Previous BLA studies have approached the issues of line identification, line width, and $f_{\rm H\,\mathsc {i}}$ in different ways and most have used some or all of the same data sets studied here. It is instructive to look at the assumptions in and results from these studies to see how different systematics affect $d{\cal N}/dz$ and Ω_BLA. All of these values are shown in Figure 9 in comparison to our results.

Richter et al. (2004) study ∼ 9 BLAs in the PG 1259+593 sight line. They find $(d{\cal N}/dz)_{\rm BLA}\approx 23$ and calculate $f_{\rm H\,\mathsc {i}}$ in CIE from inferred temperature. They note that b_LW overestimates b_T and thus quote only an upper limit Ω_BLA ⩽ 3.3 × 10⁻³ h⁻¹₇₀, roughly half of our result. However, this is a single sight line and the difference may be explainable by cosmic variance.

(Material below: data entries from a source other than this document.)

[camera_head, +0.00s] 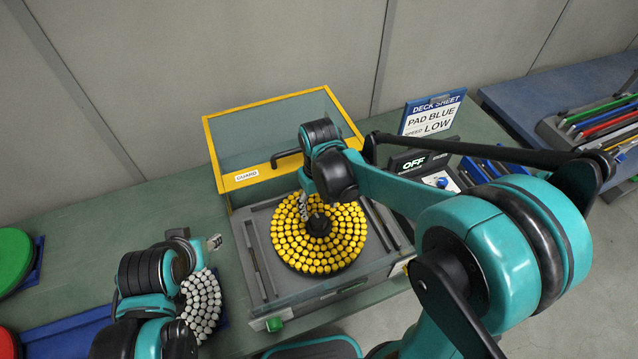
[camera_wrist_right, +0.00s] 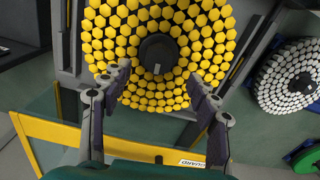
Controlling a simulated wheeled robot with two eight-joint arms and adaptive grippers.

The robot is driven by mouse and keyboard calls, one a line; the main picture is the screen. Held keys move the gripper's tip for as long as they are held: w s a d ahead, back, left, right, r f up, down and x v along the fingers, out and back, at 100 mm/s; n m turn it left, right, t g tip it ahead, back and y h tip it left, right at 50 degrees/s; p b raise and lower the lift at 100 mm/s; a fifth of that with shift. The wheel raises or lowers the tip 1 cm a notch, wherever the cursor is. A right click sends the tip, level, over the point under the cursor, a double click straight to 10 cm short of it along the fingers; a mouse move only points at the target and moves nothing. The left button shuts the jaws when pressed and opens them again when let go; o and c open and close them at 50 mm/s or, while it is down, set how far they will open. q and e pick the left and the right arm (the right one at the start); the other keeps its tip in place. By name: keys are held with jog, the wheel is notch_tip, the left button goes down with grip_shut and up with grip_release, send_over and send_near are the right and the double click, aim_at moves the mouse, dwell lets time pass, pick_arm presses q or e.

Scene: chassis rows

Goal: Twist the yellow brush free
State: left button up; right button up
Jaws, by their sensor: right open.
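The yellow brush (camera_head: 345,249) is a round disc of yellow tufts with a dark hub (camera_head: 318,225) at its centre. It lies in the grey tray-like deck under the raised guard (camera_head: 270,135). My right gripper (camera_head: 304,206) is over the brush, beside the hub. In the right wrist view, my right gripper (camera_wrist_right: 160,80) is open and empty, its fingertips on either side of the hub (camera_wrist_right: 158,54) and a little short of it; contact cannot be told. The yellow brush (camera_wrist_right: 110,40) fills the upper middle there. My left gripper (camera_head: 214,243) is at the left of the deck; its jaws are unclear.
A white brush (camera_head: 202,305) lies left of the deck, partly hidden by my left arm. A sign (camera_head: 430,116) reads PAD BLUE, SPEED LOW. A panel (camera_head: 414,163) shows OFF. Green (camera_head: 14,258) and red discs are at far left. A rack of coloured bars (camera_head: 605,122) stands right.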

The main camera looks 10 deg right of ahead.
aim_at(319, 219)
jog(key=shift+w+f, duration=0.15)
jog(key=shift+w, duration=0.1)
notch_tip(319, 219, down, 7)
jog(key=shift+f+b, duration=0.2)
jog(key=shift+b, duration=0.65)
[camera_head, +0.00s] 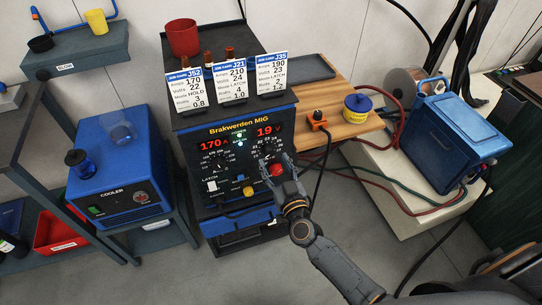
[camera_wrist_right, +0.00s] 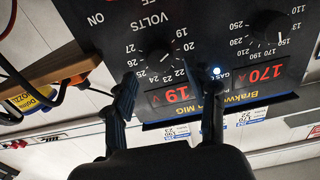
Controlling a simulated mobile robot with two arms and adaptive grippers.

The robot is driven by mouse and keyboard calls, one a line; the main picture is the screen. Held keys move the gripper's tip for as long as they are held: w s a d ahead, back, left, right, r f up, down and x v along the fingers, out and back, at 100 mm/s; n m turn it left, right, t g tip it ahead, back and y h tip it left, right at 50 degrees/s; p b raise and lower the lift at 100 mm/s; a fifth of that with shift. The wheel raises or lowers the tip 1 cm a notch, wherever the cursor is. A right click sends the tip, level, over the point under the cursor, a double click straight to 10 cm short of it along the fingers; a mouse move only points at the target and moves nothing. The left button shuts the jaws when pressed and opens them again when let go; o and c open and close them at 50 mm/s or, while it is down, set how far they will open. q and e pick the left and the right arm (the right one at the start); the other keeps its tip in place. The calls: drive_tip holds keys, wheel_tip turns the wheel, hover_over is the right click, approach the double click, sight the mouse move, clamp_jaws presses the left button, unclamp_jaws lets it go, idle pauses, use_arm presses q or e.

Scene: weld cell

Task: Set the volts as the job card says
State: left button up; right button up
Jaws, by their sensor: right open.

Richter et al. (2006) analyze H 1821+643 and PG 0953+415 and bring in the results from PG 1259+593 (Richter et al. 2004) and PG 1116+215 (Sembach et al. 2004). They find 20 and 49 BLAs in their "secure" and total samples, with $(d{\cal N}/dz)_{\rm BLA}=22$ and $(d{\cal N}/dz)_{\rm BLA}=53$, respectively. Assuming CIE, they find Ω_BLA>2.7 × 10⁻³(3.8 × 10⁻³) h⁻¹₇₀, but the value becomes unphysically large (> Ω_b) if CIE + photoionization is assumed (dashed curve in Figure 1).

Lehner et al. (2007) compile data from seven sight lines including four from previous work (PG 1259+593 Richter et al. (2004), HE 0226−4110 (Lehner et al. 2006), HS 0624+6907 (Aracil et al. 2006b), and PG 1116+215 (Sembach et al. 2004)), two from as-yet-unpublished private communication (PG 0953+415, T. M. Tripp et al. 2010, in preparation and H 1821+643, K. R. Sembach et al. 2010, in preparation), a detailed reanalysis of PKS 0405−123. They perform quality and column-density cuts on 341 Lyα lines and end up with ∼ 60 BLAs for a density $(d{\cal N}/dz)_{\rm BLA}=30\, \pm\, 4$. To deal with blended components and non-thermal broadening, L07 randomly eliminate 1/3 of their BLAs with 40 < b < 65 km s⁻¹ (all absorbers with b>65 km s⁻¹ are kept). Non-thermal broadening is assumed to be ∼ 10% of the total line width (Richter et al. 2006), so temperatures are calculated assuming b_T ≈ 0.9 b_obs. They calculate Ω_BLA assuming both CIE and Richter's CIE + photoionization parameterization and find Ω_BLA = 3.6 × 10⁻³ h⁻¹₇₀ and 9.1 × 10⁻³ h⁻¹₇₀, respectively, or Ω_BLA/Ω_b = 8% and 20%, for each case.

At higher redshift, Prause et al. (2007) observed BLAs in the spectra of five 1.34 < z < 1.94 AGNs using both the near-UV STIS/E230M grating on HST and the ground-based UV Echelle Spectrograph at the ESO Very Large Telescope. In total, they found 9 good BLA candidates and an additional 29 tentative cases in the redshift range 0.9 ≲ z ≲ 1.9. They derive a value of Ω_BLA = (2.2 ± 0.1) × 10⁻³ h⁻¹₇₀ for the nine good BLA candidates and Ω_BLA = (14 ± 2) × 10⁻³ h⁻¹₇₀ for the entire sample.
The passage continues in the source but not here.